___ STORED ROWS ___

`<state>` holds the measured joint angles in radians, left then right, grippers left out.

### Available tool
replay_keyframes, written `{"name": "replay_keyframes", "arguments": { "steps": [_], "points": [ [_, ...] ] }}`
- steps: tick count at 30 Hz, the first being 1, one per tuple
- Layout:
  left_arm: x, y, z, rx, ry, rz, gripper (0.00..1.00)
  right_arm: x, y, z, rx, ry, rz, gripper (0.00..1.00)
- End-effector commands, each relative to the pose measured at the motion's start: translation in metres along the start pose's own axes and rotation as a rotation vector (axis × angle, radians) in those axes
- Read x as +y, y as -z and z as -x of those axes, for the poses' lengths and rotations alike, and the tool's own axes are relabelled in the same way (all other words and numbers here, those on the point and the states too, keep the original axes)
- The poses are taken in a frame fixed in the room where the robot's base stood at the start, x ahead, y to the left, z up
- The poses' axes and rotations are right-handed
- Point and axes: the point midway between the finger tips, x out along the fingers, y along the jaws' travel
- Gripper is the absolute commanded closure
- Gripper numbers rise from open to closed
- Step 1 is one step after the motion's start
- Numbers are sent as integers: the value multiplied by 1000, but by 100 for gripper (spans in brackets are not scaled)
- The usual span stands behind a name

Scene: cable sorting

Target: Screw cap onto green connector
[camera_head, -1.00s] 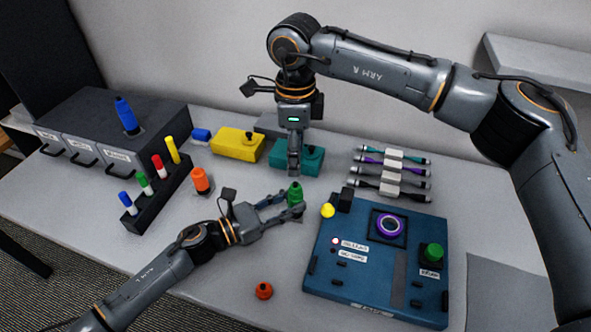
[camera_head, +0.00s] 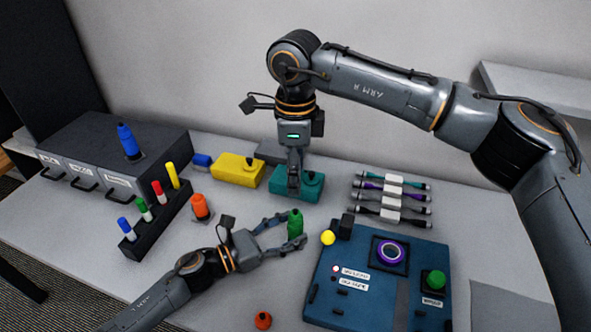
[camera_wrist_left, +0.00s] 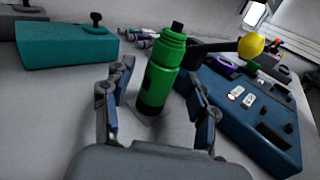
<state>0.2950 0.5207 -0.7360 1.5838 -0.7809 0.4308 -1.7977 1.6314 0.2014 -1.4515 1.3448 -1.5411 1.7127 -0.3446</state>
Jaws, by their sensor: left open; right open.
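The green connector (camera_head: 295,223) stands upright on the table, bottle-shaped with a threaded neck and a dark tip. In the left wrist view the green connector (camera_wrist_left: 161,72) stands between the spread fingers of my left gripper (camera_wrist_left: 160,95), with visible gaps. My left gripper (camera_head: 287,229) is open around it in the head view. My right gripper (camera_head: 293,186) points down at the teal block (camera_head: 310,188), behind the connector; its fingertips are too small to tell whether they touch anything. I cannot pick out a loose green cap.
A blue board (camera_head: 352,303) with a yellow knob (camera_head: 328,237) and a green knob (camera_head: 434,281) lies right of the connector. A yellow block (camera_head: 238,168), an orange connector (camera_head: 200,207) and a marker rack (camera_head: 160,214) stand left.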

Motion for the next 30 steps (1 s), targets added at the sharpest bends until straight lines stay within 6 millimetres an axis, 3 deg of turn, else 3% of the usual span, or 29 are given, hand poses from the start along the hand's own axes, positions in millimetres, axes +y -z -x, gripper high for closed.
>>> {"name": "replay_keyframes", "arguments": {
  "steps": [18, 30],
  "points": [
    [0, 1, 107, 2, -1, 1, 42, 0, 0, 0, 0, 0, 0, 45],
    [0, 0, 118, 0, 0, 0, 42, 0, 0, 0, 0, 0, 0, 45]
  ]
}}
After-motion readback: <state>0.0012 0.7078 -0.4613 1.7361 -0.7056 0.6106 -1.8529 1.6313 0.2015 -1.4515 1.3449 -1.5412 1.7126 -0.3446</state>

___
___ STORED ROWS ___

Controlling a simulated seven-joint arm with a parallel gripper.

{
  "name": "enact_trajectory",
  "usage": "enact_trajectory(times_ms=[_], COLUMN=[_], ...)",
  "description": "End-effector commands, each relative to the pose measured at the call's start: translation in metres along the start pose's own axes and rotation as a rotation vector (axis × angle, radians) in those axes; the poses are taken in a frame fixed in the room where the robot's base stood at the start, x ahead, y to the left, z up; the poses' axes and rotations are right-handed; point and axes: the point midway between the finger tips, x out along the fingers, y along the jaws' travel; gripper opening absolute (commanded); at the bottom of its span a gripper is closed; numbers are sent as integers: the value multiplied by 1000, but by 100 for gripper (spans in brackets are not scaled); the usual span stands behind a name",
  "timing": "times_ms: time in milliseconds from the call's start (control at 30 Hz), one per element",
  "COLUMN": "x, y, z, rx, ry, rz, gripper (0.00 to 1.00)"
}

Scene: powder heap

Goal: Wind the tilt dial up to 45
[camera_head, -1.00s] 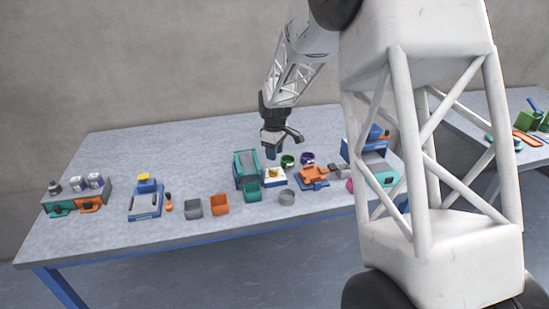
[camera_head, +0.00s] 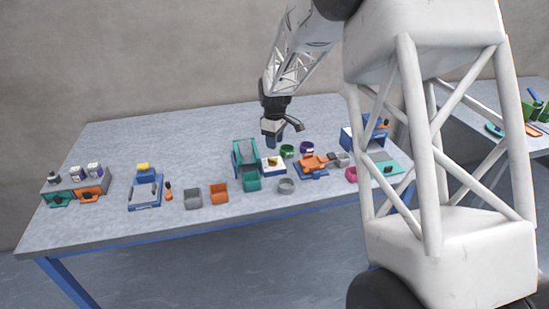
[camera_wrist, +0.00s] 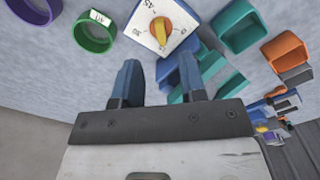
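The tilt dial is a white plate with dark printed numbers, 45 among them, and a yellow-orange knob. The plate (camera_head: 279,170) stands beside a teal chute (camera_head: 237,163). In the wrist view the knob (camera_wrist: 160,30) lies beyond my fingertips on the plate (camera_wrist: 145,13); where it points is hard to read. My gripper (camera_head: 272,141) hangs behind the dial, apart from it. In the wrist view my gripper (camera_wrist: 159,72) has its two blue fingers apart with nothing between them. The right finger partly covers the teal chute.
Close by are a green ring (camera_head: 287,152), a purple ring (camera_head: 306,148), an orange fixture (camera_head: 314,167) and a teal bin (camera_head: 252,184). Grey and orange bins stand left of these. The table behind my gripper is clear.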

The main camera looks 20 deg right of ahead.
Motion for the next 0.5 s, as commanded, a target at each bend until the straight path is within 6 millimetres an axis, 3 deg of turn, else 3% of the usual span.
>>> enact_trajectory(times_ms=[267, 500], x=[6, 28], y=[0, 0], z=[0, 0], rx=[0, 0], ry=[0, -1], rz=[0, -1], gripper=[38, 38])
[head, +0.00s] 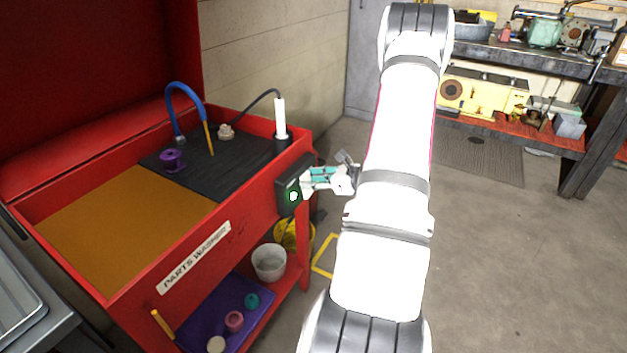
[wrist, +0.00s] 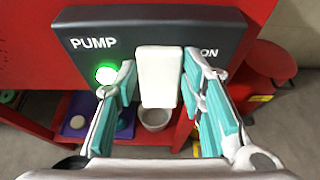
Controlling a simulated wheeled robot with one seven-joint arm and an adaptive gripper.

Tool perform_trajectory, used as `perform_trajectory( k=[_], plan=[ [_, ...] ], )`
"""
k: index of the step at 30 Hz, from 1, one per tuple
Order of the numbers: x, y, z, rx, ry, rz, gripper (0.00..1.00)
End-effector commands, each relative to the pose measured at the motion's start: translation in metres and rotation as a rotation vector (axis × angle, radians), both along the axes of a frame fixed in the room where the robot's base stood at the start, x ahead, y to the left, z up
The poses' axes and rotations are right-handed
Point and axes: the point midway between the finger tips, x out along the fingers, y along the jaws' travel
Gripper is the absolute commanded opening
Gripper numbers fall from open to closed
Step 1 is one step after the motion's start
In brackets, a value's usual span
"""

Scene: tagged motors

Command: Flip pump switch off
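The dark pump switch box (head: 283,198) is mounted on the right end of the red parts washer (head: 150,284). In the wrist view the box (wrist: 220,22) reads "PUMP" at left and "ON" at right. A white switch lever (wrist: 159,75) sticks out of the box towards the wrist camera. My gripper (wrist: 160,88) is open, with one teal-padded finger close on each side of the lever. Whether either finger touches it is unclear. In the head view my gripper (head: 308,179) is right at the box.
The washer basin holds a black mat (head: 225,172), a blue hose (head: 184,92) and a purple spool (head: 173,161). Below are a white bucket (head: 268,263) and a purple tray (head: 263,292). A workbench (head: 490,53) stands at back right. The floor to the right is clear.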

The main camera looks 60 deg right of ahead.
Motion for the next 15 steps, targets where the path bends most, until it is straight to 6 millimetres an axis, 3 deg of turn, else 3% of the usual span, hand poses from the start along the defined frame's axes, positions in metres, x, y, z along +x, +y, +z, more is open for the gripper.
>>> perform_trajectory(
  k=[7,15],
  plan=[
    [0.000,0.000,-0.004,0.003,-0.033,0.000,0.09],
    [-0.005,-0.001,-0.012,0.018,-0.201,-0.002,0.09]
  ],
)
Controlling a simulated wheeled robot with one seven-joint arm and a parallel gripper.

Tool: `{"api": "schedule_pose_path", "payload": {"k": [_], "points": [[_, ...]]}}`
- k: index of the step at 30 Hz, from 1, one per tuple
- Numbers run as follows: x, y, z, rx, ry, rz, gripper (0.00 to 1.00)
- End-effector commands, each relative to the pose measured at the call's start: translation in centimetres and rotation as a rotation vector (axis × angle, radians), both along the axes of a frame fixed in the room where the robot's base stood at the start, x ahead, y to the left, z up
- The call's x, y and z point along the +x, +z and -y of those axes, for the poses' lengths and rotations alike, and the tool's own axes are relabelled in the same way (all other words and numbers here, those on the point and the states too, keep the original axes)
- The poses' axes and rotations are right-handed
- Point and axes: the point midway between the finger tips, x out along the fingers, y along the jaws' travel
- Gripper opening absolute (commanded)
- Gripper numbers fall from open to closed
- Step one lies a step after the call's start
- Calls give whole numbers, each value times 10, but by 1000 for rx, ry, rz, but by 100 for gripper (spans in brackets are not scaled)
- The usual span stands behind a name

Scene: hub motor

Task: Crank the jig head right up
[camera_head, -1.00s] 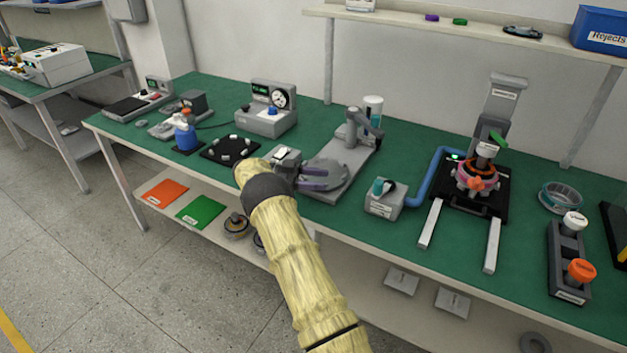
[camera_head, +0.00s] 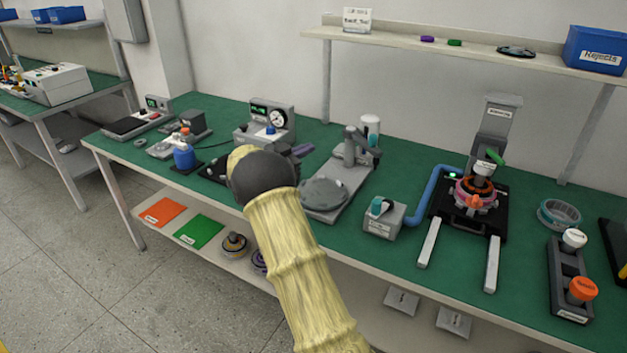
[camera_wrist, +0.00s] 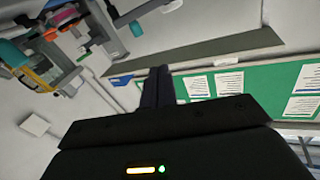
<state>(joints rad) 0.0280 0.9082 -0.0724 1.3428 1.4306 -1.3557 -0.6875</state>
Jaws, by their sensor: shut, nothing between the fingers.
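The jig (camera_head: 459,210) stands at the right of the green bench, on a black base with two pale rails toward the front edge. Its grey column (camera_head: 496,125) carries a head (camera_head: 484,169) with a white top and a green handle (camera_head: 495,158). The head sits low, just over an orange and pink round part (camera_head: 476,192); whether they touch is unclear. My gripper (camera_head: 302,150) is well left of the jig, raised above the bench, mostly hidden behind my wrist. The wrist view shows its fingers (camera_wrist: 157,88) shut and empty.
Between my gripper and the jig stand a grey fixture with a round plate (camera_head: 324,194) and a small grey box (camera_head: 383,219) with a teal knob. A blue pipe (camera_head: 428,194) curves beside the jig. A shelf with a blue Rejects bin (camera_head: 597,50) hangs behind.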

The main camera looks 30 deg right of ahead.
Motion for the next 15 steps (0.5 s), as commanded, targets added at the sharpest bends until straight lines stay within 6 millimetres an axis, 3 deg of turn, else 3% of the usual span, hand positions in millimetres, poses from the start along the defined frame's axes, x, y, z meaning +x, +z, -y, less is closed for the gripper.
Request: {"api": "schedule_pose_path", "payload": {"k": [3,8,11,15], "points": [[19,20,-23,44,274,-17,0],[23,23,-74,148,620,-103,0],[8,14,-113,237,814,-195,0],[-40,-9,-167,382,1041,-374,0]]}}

___

Repeat, with no pictures, exactly the lines from the one containing "- Read x as" through the one containing "<state>0.2950 0.5207 -0.7360", the first and last included.

- Read x as +y, y as -z and z as -x of those axes, for the poses' lengths and rotations alike, and the tool's own axes are relabelled in the same way (all other words and numbers here, those on the point and the states too, keep the original axes)
- The poses are taken in a frame fixed in the room where the robot's base stood at the start, x ahead, y to the left, z up
- The poses' axes and rotations are right-handed
- Point and axes: the point midway between the finger tips, x out along the fingers, y along the jaws' travel
- Gripper is the absolute commanded closure
- Gripper numbers rise from open to closed
- Step 1 is one step after the motion's start
- Numbers are sent as integers: the value multiplied by 1000, but by 100 for gripper (spans in brackets are not scaled)
- The usual span stands behind a name

Scene: cable sorting

Target: Screw cap onto green connector
[camera_head, -1.00s] 
[camera_head, +0.00s] 
[camera_wrist_left, +0.00s] 
<state>0.2950 0.5207 -0.7360 1.5838 -0.7809 0.4308 -1.7977 1.6314 0.2014 -1.4515 1.3448 -1.5411 1.7127 -0.3446</state>

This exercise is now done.